The National Bank of Ukraine (NBU) intends to restructure local government bonds that it owns in negotiations with the Finance Ministry, the ministry said in its Jan. 13 press release. “This applies only to those bonds that are in the NBU’s portfolio. Currently they amount to close to UAH 383 bln,” the release said, citing Minister Oleksandr Danylyuk.
Such notes will be exchanged into new long-term notes with coupon rates linked to inflation, according to the press release. Their repayment will be made evenly during a long period of time, or up to 30 years. Current issues of local government bonds mature in 12 years the latest, with most of issues maturing in 2017-2020.

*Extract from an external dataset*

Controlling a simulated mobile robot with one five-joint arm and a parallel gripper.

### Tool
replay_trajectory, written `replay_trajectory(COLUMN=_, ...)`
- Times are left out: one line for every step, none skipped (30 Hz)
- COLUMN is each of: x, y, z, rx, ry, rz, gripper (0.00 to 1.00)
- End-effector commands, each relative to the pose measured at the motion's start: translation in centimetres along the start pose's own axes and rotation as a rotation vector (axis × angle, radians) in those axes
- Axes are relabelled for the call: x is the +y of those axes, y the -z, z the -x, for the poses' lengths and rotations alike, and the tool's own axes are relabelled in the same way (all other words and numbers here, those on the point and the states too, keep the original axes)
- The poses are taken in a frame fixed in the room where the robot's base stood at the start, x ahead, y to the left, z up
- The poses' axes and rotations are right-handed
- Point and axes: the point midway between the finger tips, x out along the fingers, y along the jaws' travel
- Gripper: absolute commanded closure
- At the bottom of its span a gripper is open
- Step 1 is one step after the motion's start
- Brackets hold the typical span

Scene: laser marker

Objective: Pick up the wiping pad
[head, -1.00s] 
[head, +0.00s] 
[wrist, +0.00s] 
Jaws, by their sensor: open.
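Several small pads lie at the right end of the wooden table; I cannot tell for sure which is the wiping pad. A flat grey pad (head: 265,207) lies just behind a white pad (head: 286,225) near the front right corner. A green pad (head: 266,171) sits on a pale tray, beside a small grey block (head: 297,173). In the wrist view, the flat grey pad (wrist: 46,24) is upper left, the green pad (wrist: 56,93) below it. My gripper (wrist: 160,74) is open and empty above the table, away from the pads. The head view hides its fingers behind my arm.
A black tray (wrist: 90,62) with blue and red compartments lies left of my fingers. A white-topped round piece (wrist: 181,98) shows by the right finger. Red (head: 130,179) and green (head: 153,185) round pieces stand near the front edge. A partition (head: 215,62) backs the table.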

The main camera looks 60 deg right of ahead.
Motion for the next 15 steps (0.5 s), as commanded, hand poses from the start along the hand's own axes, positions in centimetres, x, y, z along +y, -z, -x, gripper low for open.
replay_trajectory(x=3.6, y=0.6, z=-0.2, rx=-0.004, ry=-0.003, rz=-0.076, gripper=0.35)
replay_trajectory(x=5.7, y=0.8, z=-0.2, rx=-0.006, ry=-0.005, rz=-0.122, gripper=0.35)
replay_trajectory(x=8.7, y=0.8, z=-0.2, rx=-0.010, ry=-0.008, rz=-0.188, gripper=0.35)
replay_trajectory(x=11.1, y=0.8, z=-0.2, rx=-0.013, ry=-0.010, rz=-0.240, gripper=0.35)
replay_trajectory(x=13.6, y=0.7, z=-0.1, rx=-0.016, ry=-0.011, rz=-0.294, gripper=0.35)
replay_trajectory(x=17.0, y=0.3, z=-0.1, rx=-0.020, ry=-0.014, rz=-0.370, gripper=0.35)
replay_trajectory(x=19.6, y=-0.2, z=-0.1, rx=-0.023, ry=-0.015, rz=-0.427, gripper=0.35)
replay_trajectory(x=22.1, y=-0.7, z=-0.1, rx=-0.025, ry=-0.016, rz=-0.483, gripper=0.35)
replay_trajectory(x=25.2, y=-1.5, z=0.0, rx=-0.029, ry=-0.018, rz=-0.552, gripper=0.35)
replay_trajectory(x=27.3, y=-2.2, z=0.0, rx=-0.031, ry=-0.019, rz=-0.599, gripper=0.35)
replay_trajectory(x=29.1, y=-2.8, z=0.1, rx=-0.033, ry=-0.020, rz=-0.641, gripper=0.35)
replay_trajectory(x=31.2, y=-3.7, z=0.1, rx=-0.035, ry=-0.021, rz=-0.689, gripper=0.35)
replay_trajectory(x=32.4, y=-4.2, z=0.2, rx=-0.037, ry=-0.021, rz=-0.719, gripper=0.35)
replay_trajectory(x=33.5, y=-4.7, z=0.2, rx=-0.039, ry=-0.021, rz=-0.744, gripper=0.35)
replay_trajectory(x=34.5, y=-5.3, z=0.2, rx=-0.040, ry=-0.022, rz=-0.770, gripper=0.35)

A deputy NBU head cited two goals of the restructuring, namely decreasing the burden on the state budget and implementing a prudent fiscal policy that will meet NBU objectives to ensure low and stable inflation.

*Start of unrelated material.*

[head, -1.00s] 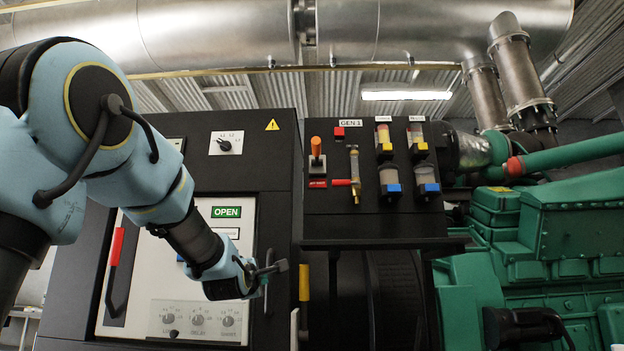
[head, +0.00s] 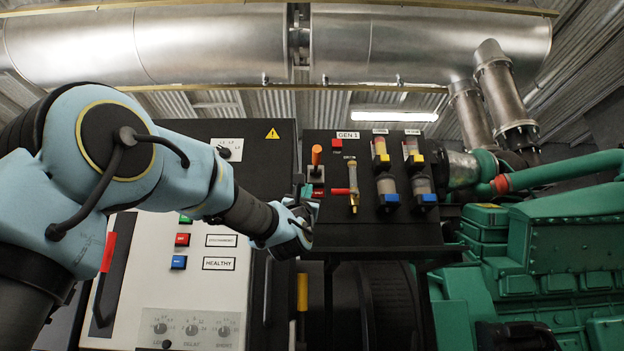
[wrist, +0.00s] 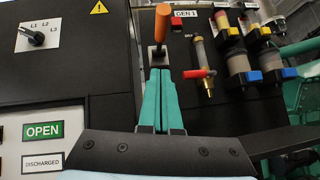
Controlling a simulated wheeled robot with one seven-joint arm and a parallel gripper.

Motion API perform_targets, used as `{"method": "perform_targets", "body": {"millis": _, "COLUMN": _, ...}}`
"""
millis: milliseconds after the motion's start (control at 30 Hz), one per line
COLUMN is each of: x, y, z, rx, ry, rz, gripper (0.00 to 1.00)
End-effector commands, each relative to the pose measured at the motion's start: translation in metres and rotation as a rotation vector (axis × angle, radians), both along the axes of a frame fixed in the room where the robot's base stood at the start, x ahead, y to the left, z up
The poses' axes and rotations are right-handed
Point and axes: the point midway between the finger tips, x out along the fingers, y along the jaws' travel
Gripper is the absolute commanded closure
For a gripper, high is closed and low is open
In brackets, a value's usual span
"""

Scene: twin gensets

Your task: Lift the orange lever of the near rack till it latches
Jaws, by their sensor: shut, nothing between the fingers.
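The orange lever (head: 316,155) stands upright on a small plate on the black rack panel (head: 390,233) labelled GEN 1. It also shows in the wrist view (wrist: 162,23), tilted slightly and directly beyond my fingertips. My gripper (head: 300,186) is just left of and below the lever's handle in the head view. In the wrist view its green fingers (wrist: 160,72) are together and empty, and their tips overlap the lower part of the lever's plate. I cannot tell whether they touch it. The fingers hide the label below the lever there.
Right of the lever are a brass valve with a red handle (head: 340,191) and two filter bowls with yellow and blue parts (head: 382,160). A black cabinet (head: 265,165) with a pale front stands left. A green engine (head: 540,250) fills the right.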

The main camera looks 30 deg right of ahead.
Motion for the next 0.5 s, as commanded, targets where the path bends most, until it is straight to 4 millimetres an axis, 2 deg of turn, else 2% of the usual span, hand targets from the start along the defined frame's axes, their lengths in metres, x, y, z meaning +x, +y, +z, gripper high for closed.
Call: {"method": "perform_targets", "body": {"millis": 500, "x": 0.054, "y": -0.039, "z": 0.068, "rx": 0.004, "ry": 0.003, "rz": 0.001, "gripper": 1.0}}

Alexander Paraschiy: As we wrote last week, the only positive effect from such restructuring, if it happens, will be cost savings to the state budget in 2017, with no material effect for the budgets of the next several years. The other benefit, which is implicit, will be increased government interest to secure low inflation in Ukraine in the future. Over the last couple of years, high inflation was among the key contributors to successful fulfilment of budget revenue targets. If debt-servicing costs will be linked to inflation, the government will have some benefit from lower inflation. The key question is whether the inflation figures calculated by the government are trustworthy and reflect true price dynamics in Ukraine.